The widespread discovery of ractopamine in a variety of meat products from various countries at restaurants, markets and retail outlets even before the lifting of the ban has created fear that the government’s import checks were completely inadequate.
Beginning Tuesday, DOH officials would check each lot of beef products arriving from countries which had records of violations in the past. Reports named the US, Canada, Panama and Nicaragua as the countries of origin facing 100-percent reviews, though some Australian products would also be checked. If no problems were discovered, the frequency of the checks would be reduced to the 5-percent level now common for products from other countries.
However, DOH officials reported that early Tuesday, not a single batch of US beef had reached Taiwan. Importers were afraid that once ractopamine was discovered in their wares, the whole lot would be destroyed and their investment would be lost, officials said. The companies preferred to let the meat products sit inside refrigerators or be moved to third countries to avoid the checks, the media quoted DOH officials as saying.
Taiwan Taoyuan International Airport and the harbors of Kaohsiung, Keelung and Taichung all reported the same absence of product to check, the media said.
Meanwhile, the opposition slammed the Government Information Office for printing 250,000 brochures about its ractopamine policies and distributing them with newspapers. Premier Sean Chen said the publication would help the public understand the four conditions his Cabinet had attached to the eventual ending of the ractopamine ban. The conditions are the issuing of a clear legal maximum content level for the drug, compulsory labeling and a continuation of the ractopamine ban on intestines and pork.
The opposition People First Party said the government should stop promoting illegal drugs.
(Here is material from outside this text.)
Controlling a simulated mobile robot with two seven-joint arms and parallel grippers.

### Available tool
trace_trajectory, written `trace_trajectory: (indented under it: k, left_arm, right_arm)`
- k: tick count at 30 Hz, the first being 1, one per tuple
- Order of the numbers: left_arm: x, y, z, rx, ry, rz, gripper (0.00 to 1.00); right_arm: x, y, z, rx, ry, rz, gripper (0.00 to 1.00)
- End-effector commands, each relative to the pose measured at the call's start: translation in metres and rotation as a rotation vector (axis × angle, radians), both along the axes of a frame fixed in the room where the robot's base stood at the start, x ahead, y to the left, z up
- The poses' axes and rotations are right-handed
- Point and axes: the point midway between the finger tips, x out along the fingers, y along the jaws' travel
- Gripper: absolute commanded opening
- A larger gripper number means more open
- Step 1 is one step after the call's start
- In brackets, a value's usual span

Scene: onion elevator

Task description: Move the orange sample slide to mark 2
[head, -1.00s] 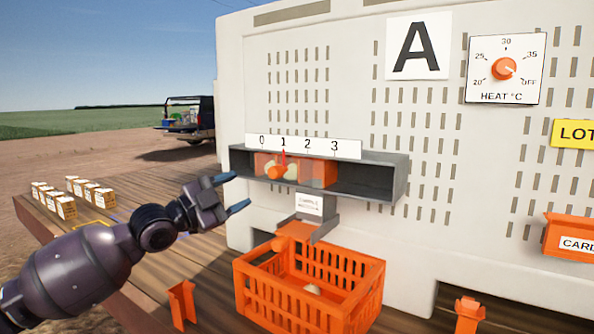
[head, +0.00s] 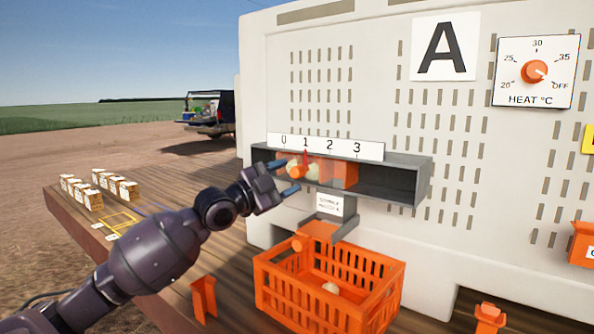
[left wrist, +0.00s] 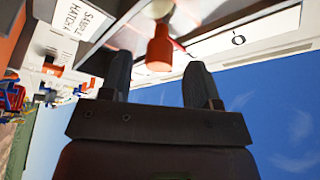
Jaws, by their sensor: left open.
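The orange sample slide (head: 343,173) sits in a grey trough (head: 395,184) under a white scale numbered 0 to 3 (head: 370,151). Its red pointer (head: 306,157) stands at mark 1, and pale onions show by it. Its round orange knob (head: 298,171) sticks out at the front. My left gripper (head: 284,178) is open and empty just in front of the knob. In the left wrist view, the knob (left wrist: 159,50) lies between and just beyond the two fingertips (left wrist: 157,65), with no clear contact. My right gripper is out of view.
An orange crate (head: 320,312) with a pale onion stands on the wooden deck below the trough. A grey chute (head: 345,229) hangs above it. Small boxes (head: 85,190) stand at the left. The white wall carries a heat dial (head: 535,72).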

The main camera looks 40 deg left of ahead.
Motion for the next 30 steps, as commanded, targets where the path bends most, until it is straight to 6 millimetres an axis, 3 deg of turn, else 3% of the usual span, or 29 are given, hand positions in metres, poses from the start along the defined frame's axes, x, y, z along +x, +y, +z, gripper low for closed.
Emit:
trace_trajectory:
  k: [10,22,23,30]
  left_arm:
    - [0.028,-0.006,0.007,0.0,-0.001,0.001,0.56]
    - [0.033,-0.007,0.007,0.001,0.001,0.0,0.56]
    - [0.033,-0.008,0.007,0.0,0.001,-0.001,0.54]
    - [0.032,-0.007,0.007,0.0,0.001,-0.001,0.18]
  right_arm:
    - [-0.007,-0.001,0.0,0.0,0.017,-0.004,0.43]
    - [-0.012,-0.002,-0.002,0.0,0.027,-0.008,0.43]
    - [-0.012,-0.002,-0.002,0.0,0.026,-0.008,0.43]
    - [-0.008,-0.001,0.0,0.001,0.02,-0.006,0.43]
Ractopamine was still banned by law, so the government should not be paying taxpayers’ money to print materials promoting the drugs, PFP legislative caucus whip Thomas Lee said Tuesday.
He suggested the government should pass the bill for the brochures on to the American Institute in Taiwan, because promoting ractopamine was its task, not the Taiwan government’s.
The Consumers Foundation published a poll Tuesday showing that 69.7 percent would not buy beef treated with ractopamine. A total of 26.81 percent said that the government’s measures to stop the lean meats to enter the country had failed, so once ractopamine was legalized, there would be no way of knowing where the safe meat was.
For the time being, 73.95 percent of the respondents already felt they could not rely on the safety of meat products on sale. Opposition to an end to the ban on ractopamine reached 75.48 percent, the poll said.
The Consumers Foundation said 75.73 percent approved of establishing a system where consumers could trace the origin of food back to the original farm.
The foundation said its poll was conducted over the Internet March 6-9 and received 1,575 valid responses.